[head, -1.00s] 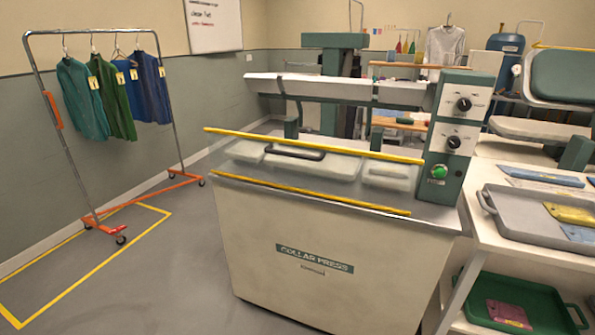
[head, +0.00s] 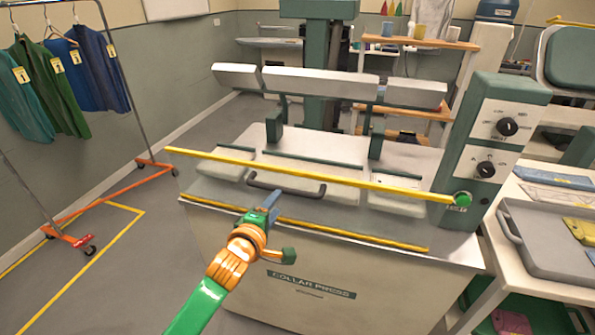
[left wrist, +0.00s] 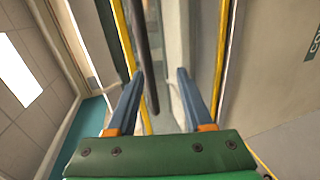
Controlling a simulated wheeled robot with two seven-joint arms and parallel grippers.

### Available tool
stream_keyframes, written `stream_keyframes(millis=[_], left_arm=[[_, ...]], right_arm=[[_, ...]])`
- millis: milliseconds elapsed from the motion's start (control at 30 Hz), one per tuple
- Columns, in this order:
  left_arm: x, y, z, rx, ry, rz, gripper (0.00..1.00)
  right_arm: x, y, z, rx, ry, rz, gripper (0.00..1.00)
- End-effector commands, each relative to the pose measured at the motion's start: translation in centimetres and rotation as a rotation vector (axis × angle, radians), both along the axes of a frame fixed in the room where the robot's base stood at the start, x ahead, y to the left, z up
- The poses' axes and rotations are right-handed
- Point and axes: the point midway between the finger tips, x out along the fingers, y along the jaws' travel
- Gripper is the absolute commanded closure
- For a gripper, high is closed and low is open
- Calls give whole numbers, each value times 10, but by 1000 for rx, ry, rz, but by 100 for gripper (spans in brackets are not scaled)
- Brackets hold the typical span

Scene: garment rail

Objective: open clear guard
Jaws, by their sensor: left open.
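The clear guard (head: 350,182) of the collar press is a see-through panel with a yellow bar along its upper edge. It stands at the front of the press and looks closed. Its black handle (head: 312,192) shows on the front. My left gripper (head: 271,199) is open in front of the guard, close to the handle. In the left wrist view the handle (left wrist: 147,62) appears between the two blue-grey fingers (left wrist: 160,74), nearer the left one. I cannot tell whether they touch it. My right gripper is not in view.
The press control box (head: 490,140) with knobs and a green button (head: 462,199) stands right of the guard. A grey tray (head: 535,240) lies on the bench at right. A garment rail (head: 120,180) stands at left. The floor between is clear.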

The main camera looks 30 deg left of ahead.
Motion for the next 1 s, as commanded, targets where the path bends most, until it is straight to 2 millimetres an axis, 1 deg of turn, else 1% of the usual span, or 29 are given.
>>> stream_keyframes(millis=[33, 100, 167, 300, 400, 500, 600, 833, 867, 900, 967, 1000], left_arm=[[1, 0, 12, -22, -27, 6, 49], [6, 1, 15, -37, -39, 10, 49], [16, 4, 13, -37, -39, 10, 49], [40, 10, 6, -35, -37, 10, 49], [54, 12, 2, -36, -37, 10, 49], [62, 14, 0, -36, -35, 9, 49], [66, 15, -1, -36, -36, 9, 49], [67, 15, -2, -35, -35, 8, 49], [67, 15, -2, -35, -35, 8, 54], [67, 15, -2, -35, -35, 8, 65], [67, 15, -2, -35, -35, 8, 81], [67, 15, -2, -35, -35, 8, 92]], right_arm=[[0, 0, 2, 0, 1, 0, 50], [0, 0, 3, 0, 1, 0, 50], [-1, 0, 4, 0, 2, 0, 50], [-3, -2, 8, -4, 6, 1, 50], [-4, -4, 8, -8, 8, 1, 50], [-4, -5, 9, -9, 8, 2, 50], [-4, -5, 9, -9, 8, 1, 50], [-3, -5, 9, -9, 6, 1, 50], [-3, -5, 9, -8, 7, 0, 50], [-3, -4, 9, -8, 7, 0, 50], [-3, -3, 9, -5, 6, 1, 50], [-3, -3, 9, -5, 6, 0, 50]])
.....
= TASK REQUIREMENTS =
Return each line from the material above exactly, but not the pictures.

= EXERCISE ANSWER =
[head, -1.00s] 
[head, +0.00s] 
[left wrist, +0.00s] 
Controlling a simulated wheeled robot with two seven-joint arms and parallel grippers.

### Available tool
stream_keyframes, written `stream_keyframes(millis=[_], left_arm=[[_, ...]], right_arm=[[_, ...]])`
- millis: milliseconds elapsed from the motion's start (control at 30 Hz), one per tuple
- Columns, in this order:
  left_arm: x, y, z, rx, ry, rz, gripper (0.00..1.00)
  right_arm: x, y, z, rx, ry, rz, gripper (0.00..1.00)
- End-effector commands, each relative to the pose measured at the motion's start: translation in centimetres and rotation as a rotation vector (axis × angle, radians), both along the axes of a frame fixed in the room where the robot's base stood at the start, x ahead, y to the left, z up
- The poses' axes and rotations are right-handed
- Point and axes: the point midway between the finger tips, x out along the fingers, y along the jaws' travel
- Gripper is the absolute commanded closure
- For a gripper, high is closed and low is open
- Calls give whole numbers, each value times 10, but by 1000 for rx, ry, rz, but by 100 for gripper (spans in brackets are not scaled)
- Brackets hold the typical span

Scene: garment rail

Objective: open clear guard
Jaws, by their sensor: left open.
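The clear guard (head: 350,182) of the collar press is a see-through panel with a yellow bar along its upper edge. It stands at the front of the press and looks closed. Its black handle (head: 312,192) shows on the front. My left gripper (head: 271,199) is open in front of the guard, close to the handle. In the left wrist view the handle (left wrist: 147,62) appears between the two blue-grey fingers (left wrist: 160,74), nearer the left one. I cannot tell whether they touch it. My right gripper is not in view.
The press control box (head: 490,140) with knobs and a green button (head: 462,199) stands right of the guard. A grey tray (head: 535,240) lies on the bench at right. A garment rail (head: 120,180) stands at left. The floor between is clear.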

The main camera looks 30 deg left of ahead.
Motion for the next 1 s, as commanded, targets where the path bends most, until it is straight to 2 millimetres an axis, 1 deg of turn, else 1% of the usual span, or 29 are given.
>>> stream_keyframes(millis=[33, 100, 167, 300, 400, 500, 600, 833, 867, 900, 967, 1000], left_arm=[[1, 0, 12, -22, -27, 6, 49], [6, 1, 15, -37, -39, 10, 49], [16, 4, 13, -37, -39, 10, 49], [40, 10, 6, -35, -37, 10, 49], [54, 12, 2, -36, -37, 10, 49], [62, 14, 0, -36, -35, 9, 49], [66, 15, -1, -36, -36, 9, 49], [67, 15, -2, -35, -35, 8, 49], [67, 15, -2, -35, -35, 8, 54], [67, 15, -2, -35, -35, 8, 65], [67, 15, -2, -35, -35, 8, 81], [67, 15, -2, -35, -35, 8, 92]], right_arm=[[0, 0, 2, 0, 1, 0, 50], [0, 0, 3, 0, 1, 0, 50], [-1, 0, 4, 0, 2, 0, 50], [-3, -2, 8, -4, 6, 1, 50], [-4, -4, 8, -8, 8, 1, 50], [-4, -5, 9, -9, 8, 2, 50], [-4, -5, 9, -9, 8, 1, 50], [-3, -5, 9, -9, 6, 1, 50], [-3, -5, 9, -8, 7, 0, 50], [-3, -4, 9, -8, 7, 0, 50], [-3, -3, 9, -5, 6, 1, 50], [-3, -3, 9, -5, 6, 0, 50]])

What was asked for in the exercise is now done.